When state testing season arrives, classroom routines can quickly fall apart. Schedules shift, instructional time is cut, and students often sense the disruption. It’s easy for learning to take a backseat, but it doesn’t have to.

In this blog, I’ll share six strategies that encourage students to explore, create, reflect, and connect—even during the testing season. Each one is designed to be flexible, meaningful, and easy to implement, whether you have a whole class period or just pockets of time between tests.

#1 Student-Led Inquiry with the 5Es Model

Invite students to do a deep dive into a concept or topic of interest related to something they studied this year. This strategy challenges them to generate an inquiry question they want to explore and answer. They can do this on their own or with the help of AI! Once they have their high-interest inquiry question, they can use the 5Es inquiry cycle—engage, explore, explain, elaborate, and evaluate—to work through their investigation.

For example, if students studied ecosystems, one student might ask, “How would a major drought affect the grasslands?” They would then move through the 5Es inquiry model by researching the impact, connecting it to what they had learned, and creating a short presentation or infographic to share their findings.

This strategy provides students with the opportunity to deepen their understanding while developing self-direction and critical thinking skills that are valuable far beyond testing season.

#2 Design a Review Choice Board

Flip the script on review season by having students design the review experience. In pairs or small groups, ask them to create a choice board of activities focused on a unit you’ve already covered. Each column in the choice board can focus on a specific concept, skill, or vocabulary term. Then the students must design three different ways for their peers to explore or practice that concept, skill, or vocabulary term.

Encourage students to incorporate a variety of formats, such as comprehension questions, creative tasks, role-playing exercises, or concept maps, to offer classmates different ways to engage with the content.

For example, in a social studies class, one group might create a column dedicated to key figures from the Civil Rights Movement. The activity options in that column could include:

  • Creating a short bio and visual timeline.
  • Writing a diary entry from that person’s perspective.
  • Designing a digital “trading card” with stats and accomplishments.

When students build the board, they reinforce their understanding and create an engaging way for classmates to review the material. Plus, the element of choice makes the learning feel fresh and personalized.

#3 Create a Music Playlist to Represent Big Ideas

Tap into students’ love of music by having them create a playlist that captures the key ideas, themes, or skills from your class. Each song should represent a concept that students have learned, and they should include a short explanation of how the song connects to that concept. This activity is part reflection, part creative expression, and it works across subjects.

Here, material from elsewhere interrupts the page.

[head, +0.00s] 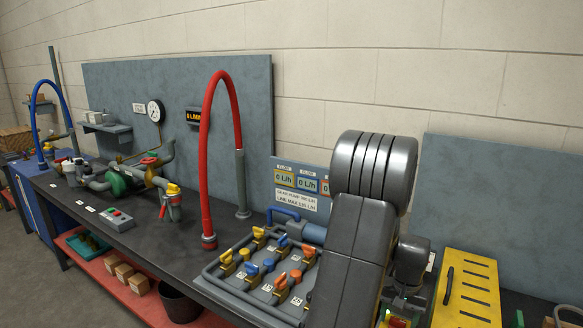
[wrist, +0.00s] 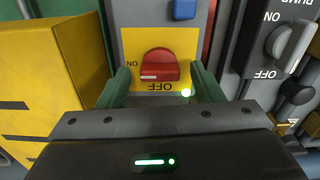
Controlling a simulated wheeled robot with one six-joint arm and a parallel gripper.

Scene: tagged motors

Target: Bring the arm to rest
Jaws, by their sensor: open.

In ELA, a student might include the song “Brave” by Sara Bareilles to represent a character’s emotional growth in a novel study. In science, “Ring of Fire” by Johnny Cash might symbolize tectonic plate movement and volcanic activity.

Whether students curate a playlist of five songs or build a whole album to reflect on their learning, they’re thinking critically about how to synthesize content and communicate understanding in a creative way.

#5 Build Models or Create Analogies to Make Learning Stick

Ask students to represent an abstract concept from a previous unit using a physical model or analogy. This strategy encourages students to think critically about how something works and to explain it clearly to others.

You can let students choose their format—build with paper or recycled materials, sketch a labeled diagram, or create a metaphor that compares the concept to something familiar.

For example, in science, a student might compare a cell to a city:

  • The nucleus is the city hall (controls the town)
  • Mitochondria are power plants (energy sources)
  • The cell membrane is the city limits or gates (controls what goes in and out)

Whether students are crafting, drawing, or writing, this strategy helps them internalize concepts by teaching them through comparison and creation.

#5 Reflect on Growth Over Time

Invite students to reflect on their progress by comparing two similar assignments or products from different points in the school year. This side-by-side analysis helps them see evidence of growth and build a stronger sense of ownership over their learning journey.

Ask students to choose two pieces that showcase the same skill, such as writing an argument, solving a specific type of math problem, conducting a lab report, or presenting their ideas. Then, guide them in reflecting on what’s changed and why.

In an English language arts class, a student might place their first argumentative essay or piece of narrative writing next to a more recent one and reflect on changes in structure, detail, or voice. In a science class, students could compare two lab reports to see how their data analysis and use of scientific language have evolved.

Provide sentence starters or guiding questions like:

  • What’s stronger about the second piece?
  • What did you do differently this time?
  • What are you proud of?
  • What is your area of greatest growth?
  • What’s one goal you still have moving forward?

This strategy helps students recognize their growth, reinforcing a growth mindset and celebrating the learning that has occurred.

Wrap Up

Testing season doesn’t have to mean learning is on hold. With a little creativity and intention, this time of year can still be meaningful for you and your students. Whether students are leading their own inquiry, designing review games, curating playlists, building models, or reflecting on their progress, these strategies turn “in-between” moments during testing season into opportunities for creativity, critical thinking, and reflection. Try one of these strategies to keep your classroom engaged, even when testing takes center stage!